Bercy le samedi. Les techniciens s’affairent, consolident les structures, achèvent de monter les balustrades, hissent les couleurs des sponsors. Une poignée de joueurs sont déjà arrivés et se succèdent à l’entraînement sur le court central. Ça rit, ça chambre. Nicolas Almagro se fait mettre en boîte parce qu’il n’a pas jugé nécessaire de troquer son téléphone portable pour un IPhone. Mikhaïl Youzhny et Juan Ignacio Chela font des séries de revers, Philipp Kohlschreiber les observe distraitement… Chela ? sursaute t-on soudain. Il est encore là, lui ? Et bien oui. Il faut croire que « El flaco » finira par être l’ultime survivant de la faste génération argentine du début de millénaire.
Quelques journalistes ont déjà posé leur valise en salle de presse. A vue de nez, environ 150 médias venus du monde entier devront se serrer ici durant la semaine. Se serrer, c’est bien le terme, tant Bercy souffre de ses infrastructures, d’un complexe dans lequel le dernier Master 1000 de l’année est à l’étroit. Les courts annexes, avec leur faible capacité d’accueil du public, leur peinture défraîchie, les conduits d’aération apparents au plafond, ne sont pas faits pour motiver des joueurs qui même en Challenger sont parfois habitués à mieux.

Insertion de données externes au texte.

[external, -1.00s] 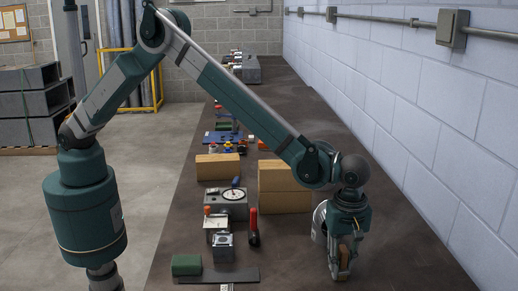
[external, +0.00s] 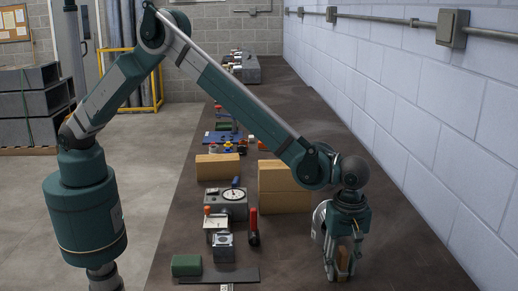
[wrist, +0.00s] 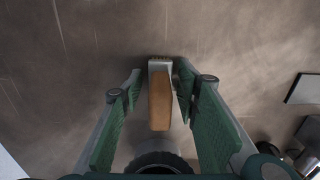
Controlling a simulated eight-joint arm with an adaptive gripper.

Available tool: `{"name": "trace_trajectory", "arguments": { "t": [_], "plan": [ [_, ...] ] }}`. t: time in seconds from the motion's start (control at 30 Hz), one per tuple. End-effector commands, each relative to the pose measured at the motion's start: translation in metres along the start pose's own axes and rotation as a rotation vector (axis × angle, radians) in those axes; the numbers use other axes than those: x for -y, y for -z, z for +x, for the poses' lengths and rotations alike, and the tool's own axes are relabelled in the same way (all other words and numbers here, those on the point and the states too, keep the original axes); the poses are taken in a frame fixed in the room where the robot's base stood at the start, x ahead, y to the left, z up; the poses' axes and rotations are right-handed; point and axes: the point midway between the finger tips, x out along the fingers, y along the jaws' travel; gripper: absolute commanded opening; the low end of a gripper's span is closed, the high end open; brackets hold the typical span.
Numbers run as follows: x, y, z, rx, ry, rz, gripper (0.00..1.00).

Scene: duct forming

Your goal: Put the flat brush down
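The flat brush, with a tan wooden handle and a grey metal end, shows in the wrist view (wrist: 160,98) between my fingers. In the external view the brush (external: 343,263) is partly hidden by my fingers, low at the tabletop at the front right. My gripper (external: 342,274) is pointed down around it, and also shows in the wrist view (wrist: 159,90). The fingers are spread, with a clear gap on the brush's left side and a narrower one on its right. The exact contact of the brush with the table is hard to see.
Cardboard-coloured boxes (external: 285,190) stand behind. The wall is on the right.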

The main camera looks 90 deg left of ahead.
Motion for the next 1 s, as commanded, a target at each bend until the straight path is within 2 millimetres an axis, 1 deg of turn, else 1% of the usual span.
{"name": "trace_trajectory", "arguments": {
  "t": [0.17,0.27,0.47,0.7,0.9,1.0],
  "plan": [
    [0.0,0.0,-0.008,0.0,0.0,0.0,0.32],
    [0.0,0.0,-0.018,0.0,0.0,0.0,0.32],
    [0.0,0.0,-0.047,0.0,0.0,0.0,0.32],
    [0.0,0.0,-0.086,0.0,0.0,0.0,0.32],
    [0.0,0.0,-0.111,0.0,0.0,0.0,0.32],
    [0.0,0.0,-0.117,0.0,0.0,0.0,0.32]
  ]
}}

Des joueurs, dites-vous ? Hé oui, car tandis que les derniers préparatifs du tournoi vont bon train, certains compétiteurs sont déjà à pied-d’œuvre. Ils ont pour noms Gicquel, Russell, Nieminen, Gabashvili, et doivent en passer par les qualifications pour gagner le droit de fouler le Central parisien avec ses DJs et ses mises en scène lors de l’entrée des joueurs. Dans ce tournoi à part entière, on retrouve nombre de protagonistes du dernier Open de Rennes, Marc Gicquel, vainqueur final du tournoi, en tête. Le Breton bat sans difficulté l’Allemand Kamke (6/2 6/4). Sur le court N°2 voisin, Roberto Bautista Agut, l’Espagnol qui aime les surfaces indoor, s’incline en deux sets contre Fabio Fognini, latin lover nonchalant perdu de vue depuis sa victoire sur Gaël Monfils à Roland-Garros. Stéphane Bohli, pour qui l’expression « solide sans être génial » semble avoir été inventée, passe quant à lui le Tchèque Hajek en deux sets.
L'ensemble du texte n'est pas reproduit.